• Task objective: Retype the listing that follows, exactly as written.

• Records:
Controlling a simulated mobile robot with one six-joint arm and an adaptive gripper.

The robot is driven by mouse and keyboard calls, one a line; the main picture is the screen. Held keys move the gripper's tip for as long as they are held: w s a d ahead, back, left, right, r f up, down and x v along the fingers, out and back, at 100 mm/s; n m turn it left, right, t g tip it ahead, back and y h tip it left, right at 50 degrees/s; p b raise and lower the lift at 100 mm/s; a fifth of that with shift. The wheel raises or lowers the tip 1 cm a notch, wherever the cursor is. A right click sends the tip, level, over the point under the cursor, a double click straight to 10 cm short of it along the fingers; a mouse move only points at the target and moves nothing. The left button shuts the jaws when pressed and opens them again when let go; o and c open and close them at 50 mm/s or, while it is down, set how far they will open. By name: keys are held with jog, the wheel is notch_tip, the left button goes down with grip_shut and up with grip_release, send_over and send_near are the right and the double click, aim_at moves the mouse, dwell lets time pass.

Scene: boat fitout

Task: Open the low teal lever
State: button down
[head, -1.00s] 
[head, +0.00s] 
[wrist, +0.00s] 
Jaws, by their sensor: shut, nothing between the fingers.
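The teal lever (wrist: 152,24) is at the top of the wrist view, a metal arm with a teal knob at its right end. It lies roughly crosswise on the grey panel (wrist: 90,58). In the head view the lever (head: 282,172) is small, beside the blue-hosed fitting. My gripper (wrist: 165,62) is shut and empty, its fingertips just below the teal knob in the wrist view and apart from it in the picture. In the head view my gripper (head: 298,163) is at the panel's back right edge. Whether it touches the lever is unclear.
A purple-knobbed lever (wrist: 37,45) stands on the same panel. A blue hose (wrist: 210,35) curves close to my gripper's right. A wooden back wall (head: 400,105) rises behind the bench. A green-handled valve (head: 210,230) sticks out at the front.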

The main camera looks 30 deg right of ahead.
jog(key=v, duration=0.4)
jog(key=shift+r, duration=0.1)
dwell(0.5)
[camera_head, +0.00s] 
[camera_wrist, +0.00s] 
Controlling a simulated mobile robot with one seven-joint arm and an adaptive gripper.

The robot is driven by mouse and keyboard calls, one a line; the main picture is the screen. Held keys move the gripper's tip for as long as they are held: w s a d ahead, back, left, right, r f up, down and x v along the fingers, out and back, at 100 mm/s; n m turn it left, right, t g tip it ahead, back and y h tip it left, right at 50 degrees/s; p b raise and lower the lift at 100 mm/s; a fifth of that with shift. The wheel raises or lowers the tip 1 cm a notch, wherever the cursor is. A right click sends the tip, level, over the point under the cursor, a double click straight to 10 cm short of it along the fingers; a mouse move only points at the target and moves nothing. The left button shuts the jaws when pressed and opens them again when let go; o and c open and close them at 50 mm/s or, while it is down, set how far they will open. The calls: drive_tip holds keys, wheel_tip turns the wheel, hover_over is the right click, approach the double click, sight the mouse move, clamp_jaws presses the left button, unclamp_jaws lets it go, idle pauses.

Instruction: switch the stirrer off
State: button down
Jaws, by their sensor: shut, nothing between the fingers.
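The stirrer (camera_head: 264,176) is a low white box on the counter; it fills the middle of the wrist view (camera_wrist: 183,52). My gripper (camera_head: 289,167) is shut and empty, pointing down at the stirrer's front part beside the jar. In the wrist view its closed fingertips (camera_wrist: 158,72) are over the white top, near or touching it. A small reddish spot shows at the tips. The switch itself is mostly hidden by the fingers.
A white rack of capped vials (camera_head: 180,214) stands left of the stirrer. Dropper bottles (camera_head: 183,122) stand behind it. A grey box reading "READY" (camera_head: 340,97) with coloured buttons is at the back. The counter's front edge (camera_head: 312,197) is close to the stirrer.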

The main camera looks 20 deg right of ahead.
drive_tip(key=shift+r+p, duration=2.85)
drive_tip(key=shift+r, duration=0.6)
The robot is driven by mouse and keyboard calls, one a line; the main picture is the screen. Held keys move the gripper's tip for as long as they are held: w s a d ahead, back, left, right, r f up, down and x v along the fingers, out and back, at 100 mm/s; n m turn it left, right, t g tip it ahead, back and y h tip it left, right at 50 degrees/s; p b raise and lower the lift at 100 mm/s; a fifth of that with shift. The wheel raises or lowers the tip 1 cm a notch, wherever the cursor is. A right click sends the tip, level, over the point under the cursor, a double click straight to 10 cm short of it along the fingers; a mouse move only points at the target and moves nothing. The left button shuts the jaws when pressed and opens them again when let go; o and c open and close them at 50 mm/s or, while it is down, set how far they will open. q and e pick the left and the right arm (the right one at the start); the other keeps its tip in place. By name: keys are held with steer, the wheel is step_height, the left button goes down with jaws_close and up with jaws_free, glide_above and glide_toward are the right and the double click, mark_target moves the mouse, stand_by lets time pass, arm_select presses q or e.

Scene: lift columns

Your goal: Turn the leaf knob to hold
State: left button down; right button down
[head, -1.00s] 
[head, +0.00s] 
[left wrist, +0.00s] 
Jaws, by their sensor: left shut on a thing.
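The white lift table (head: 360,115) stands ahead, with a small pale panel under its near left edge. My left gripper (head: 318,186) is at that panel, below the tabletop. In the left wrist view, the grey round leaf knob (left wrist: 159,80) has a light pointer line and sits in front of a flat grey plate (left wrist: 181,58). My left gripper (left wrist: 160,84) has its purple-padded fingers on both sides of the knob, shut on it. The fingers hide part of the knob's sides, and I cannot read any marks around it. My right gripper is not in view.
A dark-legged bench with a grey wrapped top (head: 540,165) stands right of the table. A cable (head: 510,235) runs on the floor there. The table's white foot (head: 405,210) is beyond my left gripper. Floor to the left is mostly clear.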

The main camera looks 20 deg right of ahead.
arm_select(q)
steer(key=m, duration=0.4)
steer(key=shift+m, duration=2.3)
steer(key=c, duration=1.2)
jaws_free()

• Exercise response:
Controlling a simulated mobile robot with one six-joint arm and an adaptive gripper.

The robot is driven by mouse and keyboard calls, one a line; the main picture is the screen. Held keys move the gripper's tip for as long as they are held: w s a d ahead, back, left, right, r f up, down and x v along the fingers, out and back, at 100 mm/s; n m turn it left, right, t g tip it ahead, back and y h tip it left, right at 50 degrees/s; p b raise and lower the lift at 100 mm/s; a fifth of that with shift. The wheel raises or lowers the tip 1 cm a notch, wherever the cursor is. A right click sends the tip, level, over the point under the cursor, a double click straight to 10 cm short of it along the fingers; a mouse move only points at the target and moves nothing. The left button shuts the jaws when pressed and opens them again when let go; o and c open and close them at 50 mm/s or, while it is down, set how far they will open. By name: keys are held with jog, the wheel is notch_tip, the left button goes down with grip_shut and up with grip_release, send_over and send_near are the right and the double click, aim_at moves the mouse, dwell lets time pass.

Scene: boat fitout

Task: Open the low teal lever
State: button down
[head, -1.00s] 
[head, +0.00s] 
[wrist, +0.00s] 
Jaws, by their sensor: shut, nothing between the fingers.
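The teal lever (wrist: 152,24) is at the top of the wrist view, a metal arm with a teal knob at its right end. It lies roughly crosswise on the grey panel (wrist: 90,58). In the head view the lever (head: 282,172) is small, beside the blue-hosed fitting. My gripper (wrist: 165,62) is shut and empty, its fingertips just below the teal knob in the wrist view and apart from it in the picture. In the head view my gripper (head: 298,163) is at the panel's back right edge. Whether it touches the lever is unclear.
A purple-knobbed lever (wrist: 37,45) stands on the same panel. A blue hose (wrist: 210,35) curves close to my gripper's right. A wooden back wall (head: 400,105) rises behind the bench. A green-handled valve (head: 210,230) sticks out at the front.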

The main camera looks 30 deg right of ahead.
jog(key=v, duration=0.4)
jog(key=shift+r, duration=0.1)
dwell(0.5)
[camera_head, +0.00s] 
[camera_wrist, +0.00s] 
Controlling a simulated mobile robot with one seven-joint arm and an adaptive gripper.

The robot is driven by mouse and keyboard calls, one a line; the main picture is the screen. Held keys move the gripper's tip for as long as they are held: w s a d ahead, back, left, right, r f up, down and x v along the fingers, out and back, at 100 mm/s; n m turn it left, right, t g tip it ahead, back and y h tip it left, right at 50 degrees/s; p b raise and lower the lift at 100 mm/s; a fifth of that with shift. The wheel raises or lowers the tip 1 cm a notch, wherever the cursor is. A right click sends the tip, level, over the point under the cursor, a double click straight to 10 cm short of it along the fingers; a mouse move only points at the target and moves nothing. The left button shuts the jaws when pressed and opens them again when let go; o and c open and close them at 50 mm/s or, while it is down, set how far they will open. The calls: drive_tip holds keys, wheel_tip turns the wheel, hover_over is the right click, approach the double click, sight the mouse move, clamp_jaws presses the left button, unclamp_jaws lets it go, idle pauses.

Instruction: switch the stirrer off
State: button down
Jaws, by their sensor: shut, nothing between the fingers.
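The stirrer (camera_head: 264,176) is a low white box on the counter; it fills the middle of the wrist view (camera_wrist: 183,52). My gripper (camera_head: 289,167) is shut and empty, pointing down at the stirrer's front part beside the jar. In the wrist view its closed fingertips (camera_wrist: 158,72) are over the white top, near or touching it. A small reddish spot shows at the tips. The switch itself is mostly hidden by the fingers.
A white rack of capped vials (camera_head: 180,214) stands left of the stirrer. Dropper bottles (camera_head: 183,122) stand behind it. A grey box reading "READY" (camera_head: 340,97) with coloured buttons is at the back. The counter's front edge (camera_head: 312,197) is close to the stirrer.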

The main camera looks 20 deg right of ahead.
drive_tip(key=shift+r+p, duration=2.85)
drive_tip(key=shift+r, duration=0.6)
The robot is driven by mouse and keyboard calls, one a line; the main picture is the screen. Held keys move the gripper's tip for as long as they are held: w s a d ahead, back, left, right, r f up, down and x v along the fingers, out and back, at 100 mm/s; n m turn it left, right, t g tip it ahead, back and y h tip it left, right at 50 degrees/s; p b raise and lower the lift at 100 mm/s; a fifth of that with shift. The wheel raises or lowers the tip 1 cm a notch, wherever the cursor is. A right click sends the tip, level, over the point under the cursor, a double click straight to 10 cm short of it along the fingers; a mouse move only points at the target and moves nothing. The left button shuts the jaws when pressed and opens them again when let go; o and c open and close them at 50 mm/s or, while it is down, set how far they will open. q and e pick the left and the right arm (the right one at the start); the other keeps its tip in place. By name: keys are held with steer, the wheel is step_height, the left button goes down with jaws_close and up with jaws_free, glide_above and glide_toward are the right and the double click, mark_target moves the mouse, stand_by lets time pass, arm_select presses q or e.

Scene: lift columns

Your goal: Turn the leaf knob to hold
State: left button down; right button down
[head, -1.00s] 
[head, +0.00s] 
[left wrist, +0.00s] 
Jaws, by their sensor: left shut on a thing.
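The white lift table (head: 360,115) stands ahead, with a small pale panel under its near left edge. My left gripper (head: 318,186) is at that panel, below the tabletop. In the left wrist view, the grey round leaf knob (left wrist: 159,80) has a light pointer line and sits in front of a flat grey plate (left wrist: 181,58). My left gripper (left wrist: 160,84) has its purple-padded fingers on both sides of the knob, shut on it. The fingers hide part of the knob's sides, and I cannot read any marks around it. My right gripper is not in view.
A dark-legged bench with a grey wrapped top (head: 540,165) stands right of the table. A cable (head: 510,235) runs on the floor there. The table's white foot (head: 405,210) is beyond my left gripper. Floor to the left is mostly clear.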

The main camera looks 20 deg right of ahead.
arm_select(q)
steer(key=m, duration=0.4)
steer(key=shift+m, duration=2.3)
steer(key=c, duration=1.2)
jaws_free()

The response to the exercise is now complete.